Example: Trapezoidal Pulse

How about a function defined as follows:

\[ f(t) = \begin{cases} t & 0 < t < 1 \\ 1 & 1 \le t < 2 \\ 3-t & 2 \le t < 3 \\ 0 & t \ge 3 \end{cases} \]

Figure: Graph of a trapezoidal pulse function f(t) starting at (0,0), rising to (1,1), flat until (2,1), and falling to (3,0).

Representation using Unit Step Functions

We can express \( f(t) \) using unit step functions \( u_c(t) \). The logic involves adding terms to "reset" the previous behavior and "go to where I want" for the next interval.

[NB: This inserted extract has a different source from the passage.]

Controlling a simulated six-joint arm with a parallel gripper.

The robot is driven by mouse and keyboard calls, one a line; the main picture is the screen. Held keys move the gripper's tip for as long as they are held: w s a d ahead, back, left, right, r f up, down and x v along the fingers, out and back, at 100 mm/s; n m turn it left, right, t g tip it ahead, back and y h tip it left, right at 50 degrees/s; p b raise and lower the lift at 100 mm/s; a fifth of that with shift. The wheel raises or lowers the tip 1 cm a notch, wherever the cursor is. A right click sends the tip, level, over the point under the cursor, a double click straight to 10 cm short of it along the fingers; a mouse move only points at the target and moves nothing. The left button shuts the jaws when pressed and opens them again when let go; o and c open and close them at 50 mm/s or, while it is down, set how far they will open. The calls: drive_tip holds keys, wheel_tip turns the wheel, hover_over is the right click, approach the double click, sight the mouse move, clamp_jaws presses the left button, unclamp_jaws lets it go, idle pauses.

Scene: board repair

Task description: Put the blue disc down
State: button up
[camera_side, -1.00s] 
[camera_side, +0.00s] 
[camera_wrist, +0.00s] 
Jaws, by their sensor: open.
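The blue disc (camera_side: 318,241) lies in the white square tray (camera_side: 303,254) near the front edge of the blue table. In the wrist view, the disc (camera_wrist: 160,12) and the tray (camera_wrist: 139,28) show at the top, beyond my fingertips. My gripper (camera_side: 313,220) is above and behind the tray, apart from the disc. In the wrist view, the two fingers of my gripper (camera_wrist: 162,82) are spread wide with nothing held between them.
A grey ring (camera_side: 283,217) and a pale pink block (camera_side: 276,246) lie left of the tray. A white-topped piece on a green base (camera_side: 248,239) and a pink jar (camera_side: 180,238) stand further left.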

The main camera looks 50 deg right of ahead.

\[ f(t) = t + u_1(t)(-t + 1) + u_2(t)(-1 + 3 - t) + u_3(t)(-3 + t) \]

Note: The term \( (-t+1) \) resets the initial slope to 0, and subsequent terms adjust the function to the desired piecewise segments.

Simplifying the expression:

\[ f(t) = t + u_1(t)(1 - t) + u_2(t)(2 - t) + u_3(t)(t - 3) \]

Verification

Check at \( t = 2.5 \):

\[ f(2.5) = 2.5 + (1 - 2.5) + (2 - 2.5) + 0(2.5 - 3) \]\[ = 0.5 \text{ (agrees w/ graph)} \]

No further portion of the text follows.